#### [What the task asks]
Output a verbatim copy of the data, cut off after the line that contains "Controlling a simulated".

#### [Data for processing]
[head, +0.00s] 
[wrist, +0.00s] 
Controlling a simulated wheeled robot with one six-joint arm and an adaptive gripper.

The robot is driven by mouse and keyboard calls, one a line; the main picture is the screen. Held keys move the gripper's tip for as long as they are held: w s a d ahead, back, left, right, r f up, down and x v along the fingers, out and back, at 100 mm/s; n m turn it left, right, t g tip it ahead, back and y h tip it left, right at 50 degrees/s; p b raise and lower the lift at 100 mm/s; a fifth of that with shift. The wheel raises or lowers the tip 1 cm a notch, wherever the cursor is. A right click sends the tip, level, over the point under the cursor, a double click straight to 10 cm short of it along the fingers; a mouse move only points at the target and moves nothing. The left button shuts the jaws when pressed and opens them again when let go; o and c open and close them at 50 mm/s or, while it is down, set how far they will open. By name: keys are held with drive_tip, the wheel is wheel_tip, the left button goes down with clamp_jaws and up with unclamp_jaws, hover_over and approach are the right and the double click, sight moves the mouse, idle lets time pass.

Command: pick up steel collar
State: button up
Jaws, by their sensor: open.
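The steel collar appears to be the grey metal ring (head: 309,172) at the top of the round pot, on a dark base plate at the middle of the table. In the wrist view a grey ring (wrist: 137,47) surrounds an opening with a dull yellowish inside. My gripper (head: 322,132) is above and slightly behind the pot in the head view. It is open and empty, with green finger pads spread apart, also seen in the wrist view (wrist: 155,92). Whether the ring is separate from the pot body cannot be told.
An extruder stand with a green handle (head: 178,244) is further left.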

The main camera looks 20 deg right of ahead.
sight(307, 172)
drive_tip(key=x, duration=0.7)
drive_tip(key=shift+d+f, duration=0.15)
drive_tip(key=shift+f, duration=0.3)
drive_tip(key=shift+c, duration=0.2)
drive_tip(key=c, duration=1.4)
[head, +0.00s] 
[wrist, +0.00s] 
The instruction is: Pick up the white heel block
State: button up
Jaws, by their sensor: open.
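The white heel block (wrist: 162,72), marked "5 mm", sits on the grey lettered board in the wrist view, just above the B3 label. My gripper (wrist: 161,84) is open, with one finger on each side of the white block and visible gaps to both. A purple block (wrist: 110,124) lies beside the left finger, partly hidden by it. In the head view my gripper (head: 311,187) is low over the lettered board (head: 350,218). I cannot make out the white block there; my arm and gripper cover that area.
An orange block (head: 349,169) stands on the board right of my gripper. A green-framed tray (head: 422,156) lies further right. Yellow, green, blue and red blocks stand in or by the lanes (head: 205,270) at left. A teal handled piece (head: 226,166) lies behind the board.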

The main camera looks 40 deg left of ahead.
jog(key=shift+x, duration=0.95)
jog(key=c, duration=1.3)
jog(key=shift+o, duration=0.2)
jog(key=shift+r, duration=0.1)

#### [Expected answer]
[head, +0.00s] 
[wrist, +0.00s] 
Controlling a simulated wheeled robot with one six-joint arm and an adaptive gripper.

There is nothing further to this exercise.